## EXERCISE REQUIREMENTS
Retype, with no alterations, every line between the one containing "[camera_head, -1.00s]" and the one containing "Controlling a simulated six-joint", counting both of those lines too. Pictures are to be left out.

***** DATA SHOWN *****

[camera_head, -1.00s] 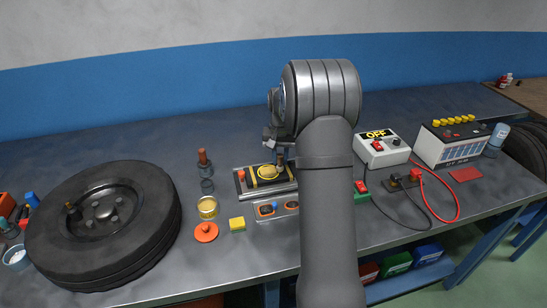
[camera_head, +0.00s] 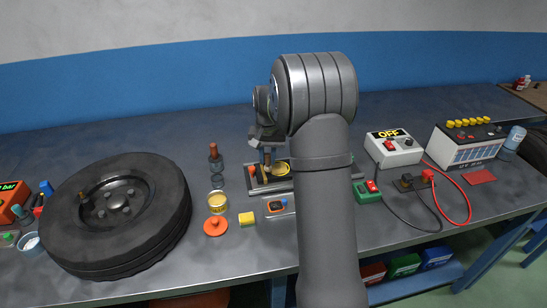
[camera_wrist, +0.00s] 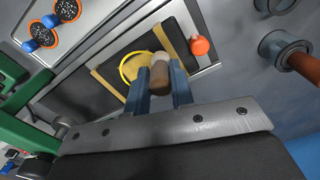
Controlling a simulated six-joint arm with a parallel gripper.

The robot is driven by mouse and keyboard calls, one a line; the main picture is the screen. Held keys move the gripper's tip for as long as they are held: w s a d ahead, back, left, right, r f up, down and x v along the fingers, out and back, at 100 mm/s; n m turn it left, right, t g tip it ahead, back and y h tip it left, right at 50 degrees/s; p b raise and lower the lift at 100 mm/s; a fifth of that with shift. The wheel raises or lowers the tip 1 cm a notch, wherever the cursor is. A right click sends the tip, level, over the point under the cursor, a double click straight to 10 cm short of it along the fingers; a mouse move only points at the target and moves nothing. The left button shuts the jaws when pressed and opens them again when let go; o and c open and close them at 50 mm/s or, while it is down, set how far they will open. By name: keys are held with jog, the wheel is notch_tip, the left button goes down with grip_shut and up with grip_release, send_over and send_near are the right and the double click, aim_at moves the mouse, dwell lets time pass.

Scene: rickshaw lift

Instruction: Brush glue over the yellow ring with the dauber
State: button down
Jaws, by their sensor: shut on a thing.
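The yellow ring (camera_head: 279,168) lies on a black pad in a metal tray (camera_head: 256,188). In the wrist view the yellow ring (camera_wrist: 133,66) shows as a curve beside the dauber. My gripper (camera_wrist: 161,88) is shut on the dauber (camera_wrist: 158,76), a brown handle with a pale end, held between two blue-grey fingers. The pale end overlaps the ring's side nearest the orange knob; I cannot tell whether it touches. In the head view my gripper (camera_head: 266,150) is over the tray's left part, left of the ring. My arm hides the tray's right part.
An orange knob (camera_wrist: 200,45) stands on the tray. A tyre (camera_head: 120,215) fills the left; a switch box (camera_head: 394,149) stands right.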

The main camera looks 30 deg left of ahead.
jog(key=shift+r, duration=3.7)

*****
***** DATA SHOWN *****

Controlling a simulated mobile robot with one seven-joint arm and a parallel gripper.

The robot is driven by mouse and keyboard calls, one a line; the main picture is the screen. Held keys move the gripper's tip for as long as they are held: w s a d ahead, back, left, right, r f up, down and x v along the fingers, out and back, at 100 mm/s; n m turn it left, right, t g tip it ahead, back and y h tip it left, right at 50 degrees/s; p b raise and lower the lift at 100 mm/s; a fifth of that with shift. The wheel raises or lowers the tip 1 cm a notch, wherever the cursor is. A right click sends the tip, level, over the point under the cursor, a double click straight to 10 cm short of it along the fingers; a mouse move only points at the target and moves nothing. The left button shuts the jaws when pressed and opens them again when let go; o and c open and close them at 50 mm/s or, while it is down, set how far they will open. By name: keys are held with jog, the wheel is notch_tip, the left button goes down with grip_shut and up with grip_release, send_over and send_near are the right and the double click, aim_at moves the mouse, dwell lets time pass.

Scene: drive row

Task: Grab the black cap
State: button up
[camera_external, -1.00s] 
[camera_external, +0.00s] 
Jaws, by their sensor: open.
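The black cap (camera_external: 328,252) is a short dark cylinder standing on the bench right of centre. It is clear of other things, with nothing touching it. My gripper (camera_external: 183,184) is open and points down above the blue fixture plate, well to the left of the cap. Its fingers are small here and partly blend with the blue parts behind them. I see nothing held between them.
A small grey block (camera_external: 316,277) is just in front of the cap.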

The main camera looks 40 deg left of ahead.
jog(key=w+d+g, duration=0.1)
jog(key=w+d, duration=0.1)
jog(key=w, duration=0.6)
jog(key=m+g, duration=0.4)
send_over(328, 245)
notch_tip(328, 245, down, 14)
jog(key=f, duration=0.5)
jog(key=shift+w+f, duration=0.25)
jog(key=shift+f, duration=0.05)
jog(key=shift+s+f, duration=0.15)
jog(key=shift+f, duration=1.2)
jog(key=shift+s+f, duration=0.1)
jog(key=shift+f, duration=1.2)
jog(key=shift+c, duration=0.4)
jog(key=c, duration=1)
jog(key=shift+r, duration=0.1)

*****
***** DATA SHOWN *****

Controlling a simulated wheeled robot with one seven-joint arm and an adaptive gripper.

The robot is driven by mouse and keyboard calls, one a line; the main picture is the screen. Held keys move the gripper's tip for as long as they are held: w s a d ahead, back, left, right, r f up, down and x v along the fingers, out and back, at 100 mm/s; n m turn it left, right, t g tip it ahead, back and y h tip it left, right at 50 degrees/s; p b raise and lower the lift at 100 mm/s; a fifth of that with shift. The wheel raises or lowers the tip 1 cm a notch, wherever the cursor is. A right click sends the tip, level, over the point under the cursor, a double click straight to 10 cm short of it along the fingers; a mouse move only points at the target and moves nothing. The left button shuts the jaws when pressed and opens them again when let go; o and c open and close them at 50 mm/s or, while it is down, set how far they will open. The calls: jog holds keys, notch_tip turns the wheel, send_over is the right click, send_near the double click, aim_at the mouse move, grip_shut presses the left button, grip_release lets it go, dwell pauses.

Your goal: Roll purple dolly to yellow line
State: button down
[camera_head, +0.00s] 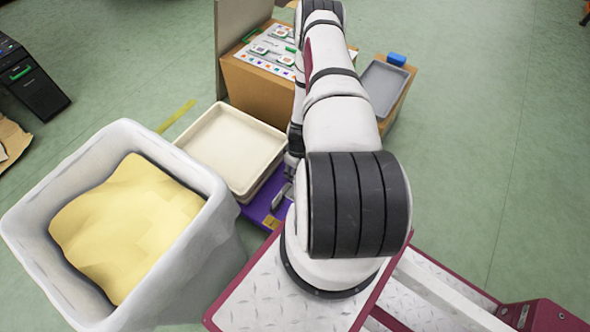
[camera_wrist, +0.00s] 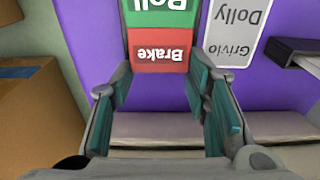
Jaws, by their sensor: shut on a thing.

*****

## WRITTEN ANSWER
[camera_head, -1.00s] 
[camera_head, +0.00s] 
[camera_wrist, +0.00s] 
Controlling a simulated six-joint arm with a parallel gripper.

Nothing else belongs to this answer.